At the Object-Oriented IDL Programming course I taught in Albuquerque
a couple of weeks ago we wrote, as an exercise, a forward and
backward connected linked list object. We then used that list
object in a "smart" image object so that the image could
"remember" (in any arbitrary order) what processing steps
had been executed on it. Among the numerous benefits of this
smart image was that fact that we had a multiple "undo"

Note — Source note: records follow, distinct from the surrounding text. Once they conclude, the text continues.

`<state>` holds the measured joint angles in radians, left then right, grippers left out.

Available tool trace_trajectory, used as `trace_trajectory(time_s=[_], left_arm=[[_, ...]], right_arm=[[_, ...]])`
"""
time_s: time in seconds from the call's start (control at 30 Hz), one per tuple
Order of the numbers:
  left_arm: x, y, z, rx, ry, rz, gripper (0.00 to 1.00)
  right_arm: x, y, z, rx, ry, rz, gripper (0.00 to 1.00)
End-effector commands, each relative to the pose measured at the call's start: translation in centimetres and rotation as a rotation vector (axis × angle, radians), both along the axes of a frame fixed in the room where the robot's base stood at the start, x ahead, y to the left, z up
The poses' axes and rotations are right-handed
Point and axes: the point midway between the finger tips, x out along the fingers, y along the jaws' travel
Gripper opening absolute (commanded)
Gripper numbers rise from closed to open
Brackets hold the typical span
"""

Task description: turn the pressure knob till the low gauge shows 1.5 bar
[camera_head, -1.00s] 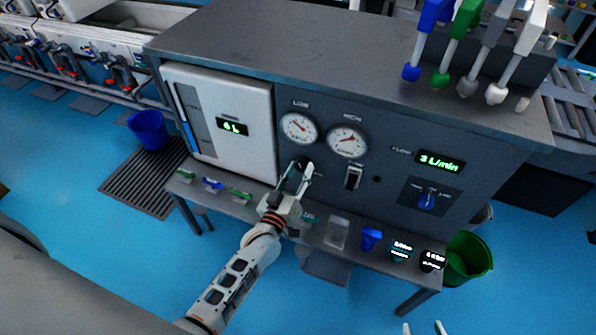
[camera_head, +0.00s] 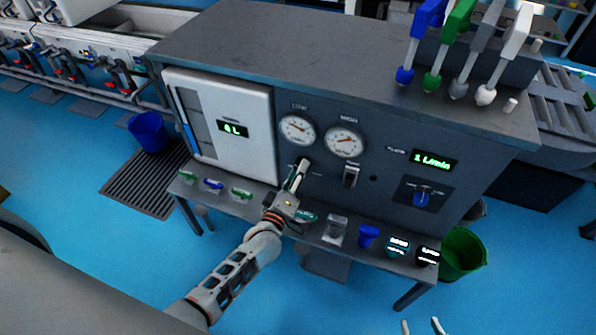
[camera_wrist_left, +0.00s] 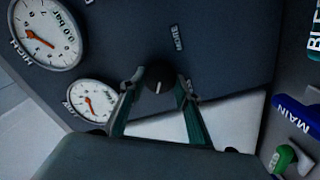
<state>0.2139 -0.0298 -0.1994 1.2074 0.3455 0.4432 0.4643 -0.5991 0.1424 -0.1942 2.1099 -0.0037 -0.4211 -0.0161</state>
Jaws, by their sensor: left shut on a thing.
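The black pressure knob (camera_wrist_left: 158,77) sits on the grey panel below the gauges. My left gripper (camera_head: 301,168) has its fingers on opposite sides of the knob; the wrist view shows both fingers (camera_wrist_left: 158,88) around it. In the head view the gripper mostly hides the knob. The low gauge (camera_head: 297,130) is white and round with a red needle, above the knob; it also shows in the wrist view (camera_wrist_left: 93,101). Its exact reading is too small to tell. The high gauge (camera_head: 344,142) is to its right. My right gripper (camera_head: 421,327) shows only two separated fingertips at the bottom edge.
A flow display (camera_head: 433,161) reads 1 L/min above a blue selector knob (camera_head: 421,198). A black switch (camera_head: 351,176) is right of my left gripper. A white cabinet (camera_head: 222,122) stands left. Small cups, including a blue one (camera_head: 368,236), stand on the ledge below.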

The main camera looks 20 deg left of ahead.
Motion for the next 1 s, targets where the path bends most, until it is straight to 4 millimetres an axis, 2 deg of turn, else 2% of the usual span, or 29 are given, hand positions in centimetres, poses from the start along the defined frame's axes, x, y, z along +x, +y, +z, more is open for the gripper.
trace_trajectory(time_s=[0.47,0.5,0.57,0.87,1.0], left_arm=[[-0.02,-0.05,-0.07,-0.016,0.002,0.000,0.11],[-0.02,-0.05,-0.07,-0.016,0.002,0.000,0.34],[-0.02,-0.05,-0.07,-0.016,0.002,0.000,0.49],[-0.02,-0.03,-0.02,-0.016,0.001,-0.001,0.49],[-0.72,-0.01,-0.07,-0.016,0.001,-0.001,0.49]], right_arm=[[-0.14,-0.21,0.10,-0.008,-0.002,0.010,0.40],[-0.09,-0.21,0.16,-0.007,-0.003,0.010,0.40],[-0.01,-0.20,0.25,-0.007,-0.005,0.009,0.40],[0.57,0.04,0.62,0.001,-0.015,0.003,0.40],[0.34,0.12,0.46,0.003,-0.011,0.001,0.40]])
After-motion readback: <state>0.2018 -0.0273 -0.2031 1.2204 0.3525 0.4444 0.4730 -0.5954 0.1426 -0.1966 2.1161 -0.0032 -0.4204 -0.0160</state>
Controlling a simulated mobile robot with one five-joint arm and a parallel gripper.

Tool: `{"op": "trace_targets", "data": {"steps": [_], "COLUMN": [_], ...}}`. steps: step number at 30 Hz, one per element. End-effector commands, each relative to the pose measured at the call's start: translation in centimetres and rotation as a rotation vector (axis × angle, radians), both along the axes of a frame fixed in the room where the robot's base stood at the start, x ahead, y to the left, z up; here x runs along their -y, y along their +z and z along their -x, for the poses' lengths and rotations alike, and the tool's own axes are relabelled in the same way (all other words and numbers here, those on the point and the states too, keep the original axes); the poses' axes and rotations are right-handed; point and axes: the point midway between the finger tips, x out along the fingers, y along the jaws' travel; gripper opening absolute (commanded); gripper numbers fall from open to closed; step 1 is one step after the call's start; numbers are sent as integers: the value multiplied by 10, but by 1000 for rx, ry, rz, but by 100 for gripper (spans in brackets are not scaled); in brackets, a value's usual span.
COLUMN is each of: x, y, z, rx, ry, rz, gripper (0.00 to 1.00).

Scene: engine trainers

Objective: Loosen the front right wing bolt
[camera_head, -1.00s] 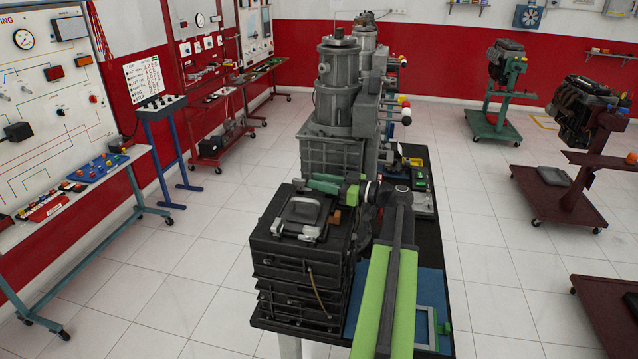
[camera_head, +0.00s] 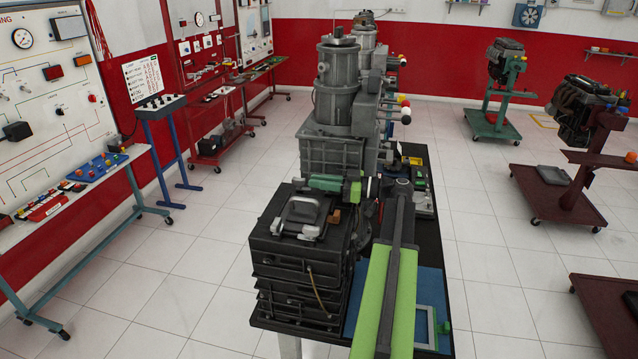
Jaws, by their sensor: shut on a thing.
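A black stacked box unit (camera_head: 298,268) stands at the near end of the bench, with a grey handle-like fitting (camera_head: 303,218) on its lid. My arm reaches up from the bottom and bends left, with its green wrist lying across the rear of the lid. My gripper (camera_head: 299,183) is at the wrist's left end, at the rear edge of the lid, shut on something small that looks to be the wing bolt. The bolt is too small and too hidden to make out clearly. A small brown block (camera_head: 334,217) shows on the lid just below the wrist.
A tall grey cylindrical machine (camera_head: 338,85) stands close behind my wrist. A blue mat (camera_head: 433,285) with a grey frame lies right of the box. Training panels line the left wall, and engine stands (camera_head: 570,185) stand at the right. The tiled floor between is clear.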

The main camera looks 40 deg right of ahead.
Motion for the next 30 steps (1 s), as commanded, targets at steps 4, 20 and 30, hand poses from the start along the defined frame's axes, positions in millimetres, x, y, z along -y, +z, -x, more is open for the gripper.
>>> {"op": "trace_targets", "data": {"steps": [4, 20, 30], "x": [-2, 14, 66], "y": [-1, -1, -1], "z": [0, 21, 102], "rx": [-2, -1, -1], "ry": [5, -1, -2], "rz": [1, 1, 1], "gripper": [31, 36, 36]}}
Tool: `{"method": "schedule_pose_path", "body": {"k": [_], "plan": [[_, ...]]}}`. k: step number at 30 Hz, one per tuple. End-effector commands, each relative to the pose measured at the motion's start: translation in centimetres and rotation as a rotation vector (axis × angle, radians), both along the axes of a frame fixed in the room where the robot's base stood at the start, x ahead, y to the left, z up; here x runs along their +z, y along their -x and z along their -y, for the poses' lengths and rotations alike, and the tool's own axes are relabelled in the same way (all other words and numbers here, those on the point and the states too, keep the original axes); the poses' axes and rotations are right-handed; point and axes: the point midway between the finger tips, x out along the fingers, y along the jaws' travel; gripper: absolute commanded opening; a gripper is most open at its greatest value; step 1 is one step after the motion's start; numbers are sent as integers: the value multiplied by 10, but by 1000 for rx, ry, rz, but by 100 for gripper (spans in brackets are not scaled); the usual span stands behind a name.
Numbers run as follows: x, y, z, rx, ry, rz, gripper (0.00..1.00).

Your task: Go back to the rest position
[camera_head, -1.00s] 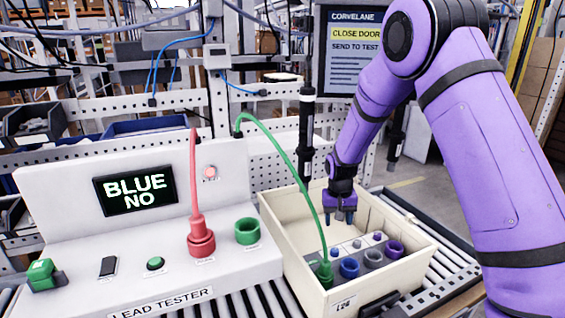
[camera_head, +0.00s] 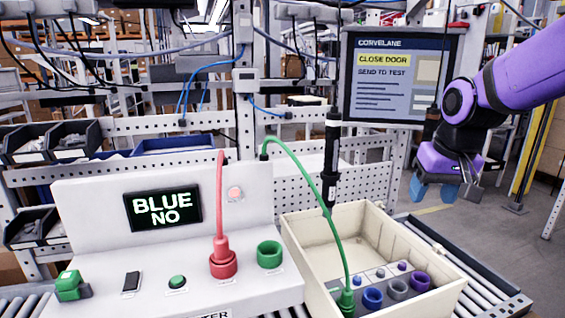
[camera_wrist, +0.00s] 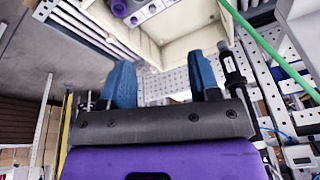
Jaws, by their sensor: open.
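My gripper (camera_head: 434,190) is raised at the right in the head view, to the right of the cream bin and in front of the hanging screen. In the wrist view its two blue fingers (camera_wrist: 166,85) are apart with nothing between them. My purple arm reaches in from the upper right. The cream bin (camera_head: 310,245) stands right of the lead tester (camera_head: 80,215), whose display (camera_head: 163,208) reads "BLUE NO". A red lead (camera_head: 222,262) is plugged into the tester. A green lead (camera_head: 347,300) runs from the tester's top to a socket in the bin.
The bin holds a row of coloured sockets, including blue (camera_head: 372,297), grey (camera_head: 397,290) and purple (camera_head: 420,281). A black screwdriver (camera_head: 331,160) hangs above the bin's back edge. The screen (camera_head: 397,78) reads "CLOSE DOOR". Rollers (camera_head: 480,284) lie right of the bin.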

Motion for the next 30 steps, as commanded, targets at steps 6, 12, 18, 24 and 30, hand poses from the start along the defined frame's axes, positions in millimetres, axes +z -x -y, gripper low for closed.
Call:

feature, since we could simply delete the last item on
its "memory" list and tell the processed image to "recreate"
itself. Very, very nice.
I've since done some more work on the linked list object
and added the capability to sort, order, and interactively
edit the linked list objects. What I have been envisioning
is exactly the functionality you seem to be asking for:
a way to store, edit, and re-play a series of commands.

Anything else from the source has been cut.